**Exercise goal**. Pick out each line of the records that includes the string "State", and copy it.

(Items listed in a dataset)
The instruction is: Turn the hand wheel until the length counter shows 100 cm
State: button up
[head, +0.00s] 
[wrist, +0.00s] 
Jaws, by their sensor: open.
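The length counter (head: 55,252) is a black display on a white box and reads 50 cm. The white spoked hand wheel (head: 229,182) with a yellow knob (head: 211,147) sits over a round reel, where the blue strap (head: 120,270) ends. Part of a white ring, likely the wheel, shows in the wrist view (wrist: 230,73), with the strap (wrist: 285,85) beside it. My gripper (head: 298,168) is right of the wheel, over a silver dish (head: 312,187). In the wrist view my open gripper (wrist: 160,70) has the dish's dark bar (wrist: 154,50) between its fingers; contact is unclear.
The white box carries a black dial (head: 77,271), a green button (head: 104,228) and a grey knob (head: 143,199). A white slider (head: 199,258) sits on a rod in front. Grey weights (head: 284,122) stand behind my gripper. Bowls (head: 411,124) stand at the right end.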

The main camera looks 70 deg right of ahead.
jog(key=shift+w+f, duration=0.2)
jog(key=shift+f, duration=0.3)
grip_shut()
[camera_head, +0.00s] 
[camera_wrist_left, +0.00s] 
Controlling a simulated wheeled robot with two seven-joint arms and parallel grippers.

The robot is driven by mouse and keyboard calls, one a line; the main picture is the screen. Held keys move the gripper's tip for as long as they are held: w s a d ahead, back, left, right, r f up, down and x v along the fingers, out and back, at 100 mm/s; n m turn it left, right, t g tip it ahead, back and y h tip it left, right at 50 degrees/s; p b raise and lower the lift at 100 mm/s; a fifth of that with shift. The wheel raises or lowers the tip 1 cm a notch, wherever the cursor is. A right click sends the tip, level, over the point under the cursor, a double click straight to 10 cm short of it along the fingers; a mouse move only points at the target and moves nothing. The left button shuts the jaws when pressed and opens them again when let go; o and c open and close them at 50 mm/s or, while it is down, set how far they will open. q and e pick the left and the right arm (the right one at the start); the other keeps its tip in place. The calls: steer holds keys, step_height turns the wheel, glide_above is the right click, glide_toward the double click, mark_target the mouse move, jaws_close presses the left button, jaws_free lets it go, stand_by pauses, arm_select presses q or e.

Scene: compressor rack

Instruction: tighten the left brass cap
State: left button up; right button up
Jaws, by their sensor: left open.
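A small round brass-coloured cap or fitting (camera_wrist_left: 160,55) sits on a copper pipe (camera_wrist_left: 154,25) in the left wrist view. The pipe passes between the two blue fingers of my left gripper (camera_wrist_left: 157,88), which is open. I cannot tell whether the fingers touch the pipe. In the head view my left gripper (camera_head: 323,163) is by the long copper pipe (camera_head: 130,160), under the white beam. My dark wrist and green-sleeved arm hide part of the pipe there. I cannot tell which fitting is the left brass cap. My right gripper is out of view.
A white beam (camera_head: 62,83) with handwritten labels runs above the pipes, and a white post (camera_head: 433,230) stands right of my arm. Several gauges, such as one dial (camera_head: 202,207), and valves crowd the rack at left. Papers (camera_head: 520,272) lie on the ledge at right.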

**Correct response**.
State: button up
State: left button up; right button up

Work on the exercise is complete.